Five years ago I wrote about the "behind the scenes story" as part of AFT Arrow's 20th anniversary. That blog outlines the technical hurdles I overcame in creating AFT Arrow.

While AFT Fathom was AFT's first software product, and AFT Impulse is our most complicated, both of those products essentially use textbook methods for pipe network calculations. For AFT Fathom the textbook was Jeppson's Analysis of Flow in Pipe Networks and for AFT Impulse the textbook was Wylie and Streeter's Fluid Transients in Systems.

For AFT Arrow the textbook for single-pipe calculation methods was Saad's Compressible Fluid Flow. However, there was (and still is) no textbook for compressible flow in pipe networks. As explained in the AFT Arrow 20th anniversary blog, I had to come up with my own techniques to solve pipe networks. I had used Saad's textbook when I took an undergraduate elective class in compressible flow.

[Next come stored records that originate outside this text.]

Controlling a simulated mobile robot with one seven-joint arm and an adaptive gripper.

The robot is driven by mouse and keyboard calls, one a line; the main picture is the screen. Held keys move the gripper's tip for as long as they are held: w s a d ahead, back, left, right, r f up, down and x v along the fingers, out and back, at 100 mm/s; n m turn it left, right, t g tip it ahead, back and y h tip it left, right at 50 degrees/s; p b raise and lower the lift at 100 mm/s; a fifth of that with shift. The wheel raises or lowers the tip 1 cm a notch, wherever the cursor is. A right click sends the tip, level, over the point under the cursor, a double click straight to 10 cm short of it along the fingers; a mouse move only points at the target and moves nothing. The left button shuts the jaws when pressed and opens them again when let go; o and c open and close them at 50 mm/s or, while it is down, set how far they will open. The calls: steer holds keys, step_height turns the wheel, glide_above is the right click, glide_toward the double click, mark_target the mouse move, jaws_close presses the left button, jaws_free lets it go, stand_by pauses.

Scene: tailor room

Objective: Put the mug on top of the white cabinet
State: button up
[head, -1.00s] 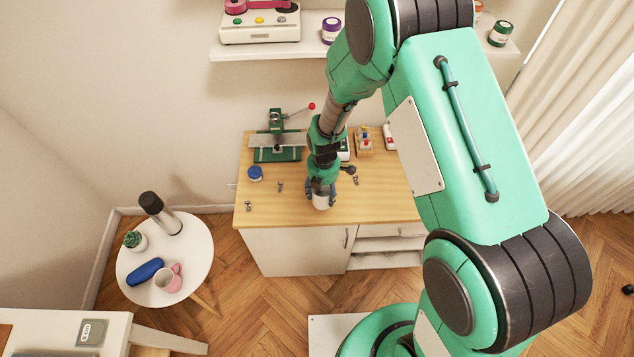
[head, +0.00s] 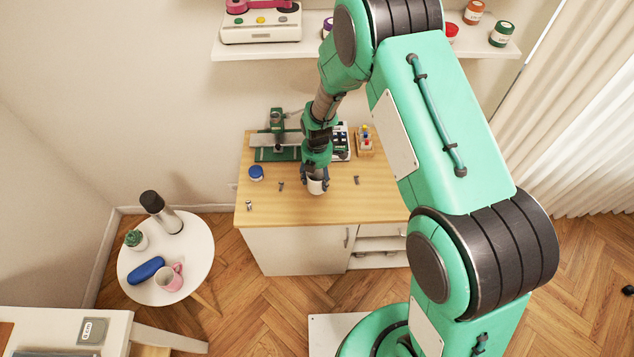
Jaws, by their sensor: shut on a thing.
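A white mug (head: 317,188) is in my gripper (head: 315,177), which is shut on it. Both are over the wooden top of the white cabinet (head: 290,250), near its middle. I cannot tell whether the mug's base touches the top. My gripper hides part of the mug, and its handle does not show clearly. A second mug, pink (head: 170,278), stands on the round white side table (head: 190,240) at the left.
A blue round container (head: 256,172) and small metal pieces lie on the cabinet top. A green device (head: 278,140) and a wooden holder (head: 365,143) stand at its back. A shelf (head: 370,48) is above. The top's front right is clear.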

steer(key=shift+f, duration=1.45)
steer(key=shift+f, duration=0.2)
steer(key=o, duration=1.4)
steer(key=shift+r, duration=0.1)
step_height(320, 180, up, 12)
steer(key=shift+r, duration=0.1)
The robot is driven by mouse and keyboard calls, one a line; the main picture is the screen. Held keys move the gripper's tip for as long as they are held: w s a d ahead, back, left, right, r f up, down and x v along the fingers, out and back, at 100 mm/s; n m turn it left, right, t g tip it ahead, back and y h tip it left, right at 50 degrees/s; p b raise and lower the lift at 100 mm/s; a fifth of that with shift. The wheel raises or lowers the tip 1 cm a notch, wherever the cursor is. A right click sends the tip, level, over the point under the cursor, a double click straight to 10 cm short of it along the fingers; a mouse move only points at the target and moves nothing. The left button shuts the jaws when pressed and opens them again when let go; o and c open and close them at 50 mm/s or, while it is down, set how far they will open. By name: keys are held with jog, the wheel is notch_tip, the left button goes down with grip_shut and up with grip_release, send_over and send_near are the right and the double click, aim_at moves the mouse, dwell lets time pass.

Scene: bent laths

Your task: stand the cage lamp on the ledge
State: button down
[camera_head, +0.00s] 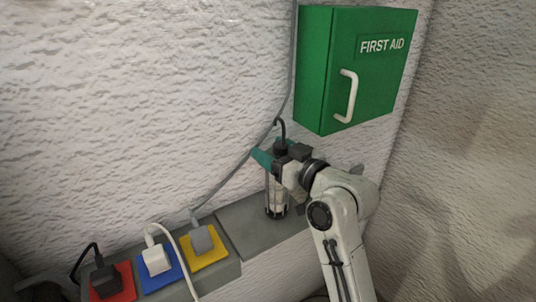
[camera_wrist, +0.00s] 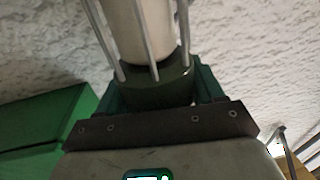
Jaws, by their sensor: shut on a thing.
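The cage lamp (camera_head: 276,197) has a pale tube inside thin metal bars, a dark base, a dark cap and a hook on top. It is upright over the grey ledge (camera_head: 238,222). Its base is at or just above the ledge's top; I cannot tell whether they touch. My gripper (camera_head: 274,158) is shut on the lamp's dark upper part, below the hook. In the wrist view, the teal fingers of my gripper (camera_wrist: 157,90) sit on both sides of the lamp's dark collar, and the lamp's bars and pale tube (camera_wrist: 138,30) run up out of frame.
A green first aid box (camera_head: 335,75) with a white handle hangs on the wall above right. Red, blue and yellow sockets (camera_head: 205,246) with plugs sit at the left. A grey cable (camera_head: 240,165) runs along the wall behind the lamp. Bare ledge lies left of the lamp.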

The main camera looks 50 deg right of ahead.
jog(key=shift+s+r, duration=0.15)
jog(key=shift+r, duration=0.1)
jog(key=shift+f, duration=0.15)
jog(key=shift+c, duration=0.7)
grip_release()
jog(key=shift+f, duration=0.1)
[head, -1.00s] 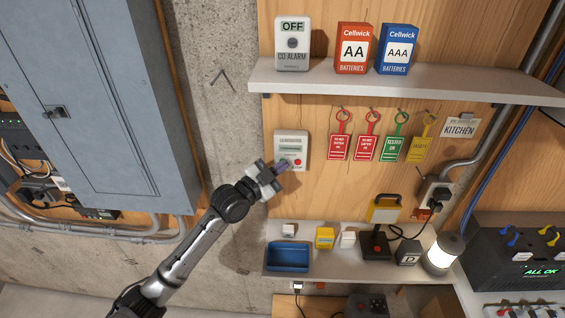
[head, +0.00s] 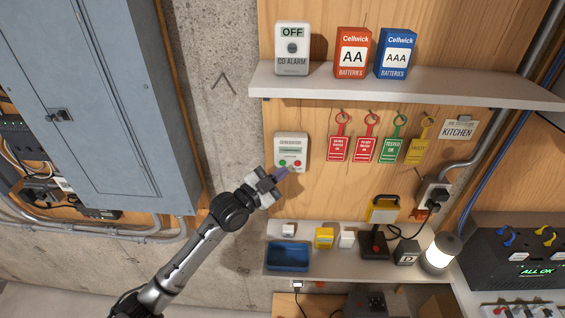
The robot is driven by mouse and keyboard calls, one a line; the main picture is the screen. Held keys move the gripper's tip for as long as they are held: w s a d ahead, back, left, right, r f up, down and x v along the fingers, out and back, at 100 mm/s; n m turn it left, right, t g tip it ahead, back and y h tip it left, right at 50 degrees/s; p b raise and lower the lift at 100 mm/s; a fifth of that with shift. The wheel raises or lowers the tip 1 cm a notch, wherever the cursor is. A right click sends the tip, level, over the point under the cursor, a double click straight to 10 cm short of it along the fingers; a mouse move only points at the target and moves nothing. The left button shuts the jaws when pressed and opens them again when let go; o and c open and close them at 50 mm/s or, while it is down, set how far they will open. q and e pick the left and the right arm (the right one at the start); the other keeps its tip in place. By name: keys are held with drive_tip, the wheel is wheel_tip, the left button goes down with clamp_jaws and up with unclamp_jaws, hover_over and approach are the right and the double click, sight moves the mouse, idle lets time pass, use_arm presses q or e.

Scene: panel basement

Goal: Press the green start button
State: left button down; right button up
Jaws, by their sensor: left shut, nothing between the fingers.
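The green start button (head: 283,163) is at the lower left of a small white generator panel (head: 291,146) on the wooden board. A red button (head: 297,163) sits to its right. Whether the fingertips touch the panel cannot be told. Both buttons are visible. My right gripper is not in view.
A shelf (head: 400,83) above holds a CO alarm (head: 292,50) and two battery boxes. Several hanging tags (head: 365,143) are right of the panel. A lower shelf (head: 335,268) holds a blue tray (head: 288,257), small boxes and a lamp (head: 441,251).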

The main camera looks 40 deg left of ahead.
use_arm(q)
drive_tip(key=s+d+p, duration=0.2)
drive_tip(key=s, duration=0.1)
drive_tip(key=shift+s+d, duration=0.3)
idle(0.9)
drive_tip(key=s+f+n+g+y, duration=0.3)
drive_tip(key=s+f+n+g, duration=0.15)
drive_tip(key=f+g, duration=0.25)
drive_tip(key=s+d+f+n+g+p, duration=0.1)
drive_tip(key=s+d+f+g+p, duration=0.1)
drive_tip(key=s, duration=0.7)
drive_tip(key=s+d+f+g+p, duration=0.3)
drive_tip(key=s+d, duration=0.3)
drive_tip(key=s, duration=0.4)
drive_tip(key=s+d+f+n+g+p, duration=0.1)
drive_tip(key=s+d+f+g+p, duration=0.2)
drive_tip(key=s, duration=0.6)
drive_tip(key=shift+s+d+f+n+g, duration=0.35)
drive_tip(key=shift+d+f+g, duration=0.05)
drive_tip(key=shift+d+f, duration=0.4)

I adapted Saad's single-pipe compressible flow methods and Jeppson's network methods for incompressible flow into a completely new calculation technique. Then, for good measure, I threw in some novel iterative approaches to handle special cases of sonic choking – with some help from Jeff Olsen, AFT's V.P. Technology.

That is why I am most proud of AFT Arrow. Its network calculation techniques are not found in any textbook and had to be developed by hard work and some good old ingenuity. And it has nailed sonic choking calculations for over two decades now.